Zircon as a recorder of contrasting magma recharge and eruptive recurrence patterns

Abstract

Contrasting Late Pleistocene–Holocene eruptive behavior observed for Mt. Hasan and Mt. Erciyes, two neighboring stratovolcanic complexes in Central Anatolia, Turkey, poses general questions on the size and nature of magma systems underlying active volcanoes. Here, we complement U–Th–Pb zircon rim and interior crystallization ages for >1000 crystals from these volcanoes with trace element analyses on the same spots to unravel their magmatic histories. Thermochemical modeling of zircon crystallization is applied to quantify contrasting magma recharge and storage regimes.Both Mt. Hasan and Mt. Erciyes are characterized by protracted magmatic and volcanic activity since the Middle Pleistocene that is evident from individual crystals and crystal populations. However, zircon records contrasting thermochemical evolutions for both systems: Mt. Hasan with a history of recurrent eruptions throughout the Late Pleistocene exhibits comparatively narrow ranges of Ti-in-zircon crystallization temperatures and differentiation indices such as Zr/Hf ratios as well as Eu anomalies (Eu/Eu*) over the last ca. 300 ka.
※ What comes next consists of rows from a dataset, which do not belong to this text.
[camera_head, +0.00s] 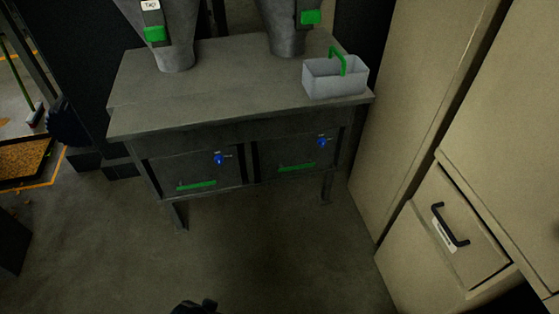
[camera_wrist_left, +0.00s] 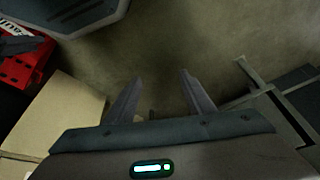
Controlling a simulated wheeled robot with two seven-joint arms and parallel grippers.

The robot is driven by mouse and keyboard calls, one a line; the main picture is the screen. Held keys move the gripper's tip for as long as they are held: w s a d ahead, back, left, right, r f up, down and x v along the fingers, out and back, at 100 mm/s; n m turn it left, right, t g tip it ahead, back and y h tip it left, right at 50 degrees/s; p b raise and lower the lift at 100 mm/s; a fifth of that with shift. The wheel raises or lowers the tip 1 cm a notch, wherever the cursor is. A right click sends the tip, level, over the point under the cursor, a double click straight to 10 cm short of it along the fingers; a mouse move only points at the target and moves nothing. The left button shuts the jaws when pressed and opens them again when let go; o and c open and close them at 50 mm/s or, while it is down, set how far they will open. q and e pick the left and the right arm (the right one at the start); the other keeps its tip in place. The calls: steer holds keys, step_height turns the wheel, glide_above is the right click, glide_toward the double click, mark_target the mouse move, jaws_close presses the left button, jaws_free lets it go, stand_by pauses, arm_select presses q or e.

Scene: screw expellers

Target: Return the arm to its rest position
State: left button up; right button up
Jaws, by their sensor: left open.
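My left gripper (camera_wrist_left: 160,78) shows in the left wrist view with its two fingers spread apart. Nothing is between them, and only bare floor shows beyond the tips. In the head view a small dark part of me pokes in at the bottom edge; I cannot tell which part it is. Neither arm shows clearly in the head view. My right gripper is not seen.
A dark bench (camera_head: 215,85) with two hoppers stands ahead. A grey box with a green handle (camera_head: 335,78) sits on its right end. Beige cabinets (camera_head: 450,240) line the right. A grain-filled tray (camera_head: 22,160) lies left. The floor (camera_head: 270,240) in front is clear.

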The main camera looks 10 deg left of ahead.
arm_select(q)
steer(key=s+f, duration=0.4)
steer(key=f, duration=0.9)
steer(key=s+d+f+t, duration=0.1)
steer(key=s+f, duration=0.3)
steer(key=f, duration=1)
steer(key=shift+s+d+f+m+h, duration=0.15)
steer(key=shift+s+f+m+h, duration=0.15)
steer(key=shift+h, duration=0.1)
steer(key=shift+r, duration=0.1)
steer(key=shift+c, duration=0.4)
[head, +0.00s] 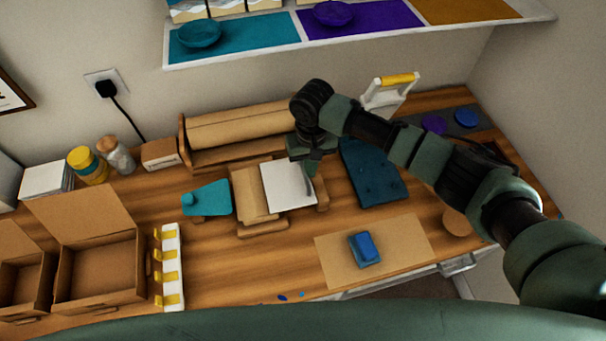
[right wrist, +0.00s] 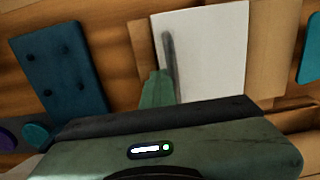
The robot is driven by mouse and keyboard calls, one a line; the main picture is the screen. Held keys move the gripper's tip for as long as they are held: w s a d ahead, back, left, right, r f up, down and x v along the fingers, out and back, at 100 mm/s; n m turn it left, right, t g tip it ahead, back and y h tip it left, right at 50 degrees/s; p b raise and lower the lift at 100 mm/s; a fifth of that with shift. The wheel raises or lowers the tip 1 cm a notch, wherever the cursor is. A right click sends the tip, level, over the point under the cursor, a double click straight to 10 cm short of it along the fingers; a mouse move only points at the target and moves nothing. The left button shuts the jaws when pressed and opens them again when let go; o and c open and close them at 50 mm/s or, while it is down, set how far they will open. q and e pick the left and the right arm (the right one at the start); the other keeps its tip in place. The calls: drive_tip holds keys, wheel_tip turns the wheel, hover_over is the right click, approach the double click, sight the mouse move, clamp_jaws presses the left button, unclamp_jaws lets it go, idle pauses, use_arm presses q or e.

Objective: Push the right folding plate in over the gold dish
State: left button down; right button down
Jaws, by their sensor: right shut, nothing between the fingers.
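A tan wooden folding stand (head: 262,228) is at the middle of the table. A white flat panel (head: 285,186) lies on its right half, and a tan board (head: 246,190) shows on its left. A tan edge (head: 322,194) sticks out at the right; I cannot tell which piece is the right folding plate. No gold dish shows. My right gripper (head: 309,186) is shut and empty at the white panel's right edge; contact is unclear. In the right wrist view its finger (right wrist: 168,55) overlaps the white panel (right wrist: 212,50). My left gripper is out of view.
A dark blue board (head: 372,172) lies close to the right. A teal piece (head: 208,198) is at the left. A tan mat (head: 345,268) with a blue block (head: 364,248) lies in front. A wooden rack (head: 235,135) with a brown roll stands behind.

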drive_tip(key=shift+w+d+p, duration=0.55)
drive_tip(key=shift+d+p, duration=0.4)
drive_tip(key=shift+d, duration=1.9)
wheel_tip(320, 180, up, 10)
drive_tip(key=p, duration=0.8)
On the contrary, these parameters fluctuate over broader ranges for Mt. Erciyes, where relatively primitive zircon interiors nucleated during two major eruptive activity phases at ca. 105–85 and ca. 9 ka, whereas zircon rims evolved to more differentiated compositions during the protracted eruptive lull in between.The contrasting zircon record is interpreted to mirror a protracted thermochemical steady-state of the Mt. Hasan magma system, but fluctuating conditions in Mt. Erciyes due to recharge rate variations. Zircon ages are modeled with integrated magma recharge rates of ∼1–0.5 km3/ka for Mt. Hasan, but only ∼0.1 km3/ka for Mt. Erciyes, indicating “warm” magma storage under eruptible conditions for Mt. Hasan, but “cold” magma storage below the rheological lockup temperature for Mt. Erciyes. The smaller volume of the Mt. Erciyes subsurface plumbing system contrasts with its larger edifice volume, suggesting that the volcano has reached a waning stage where episodically intensified magma recharge can trigger violent eruptions. The early Holocene resurgence of Mt. Erciyes may be in response to glacial unloading, whereas the peak-stage Mt. Hasan system may be less responsive to changes in magma recharge due to thermal buffering by a voluminous magma reservoir.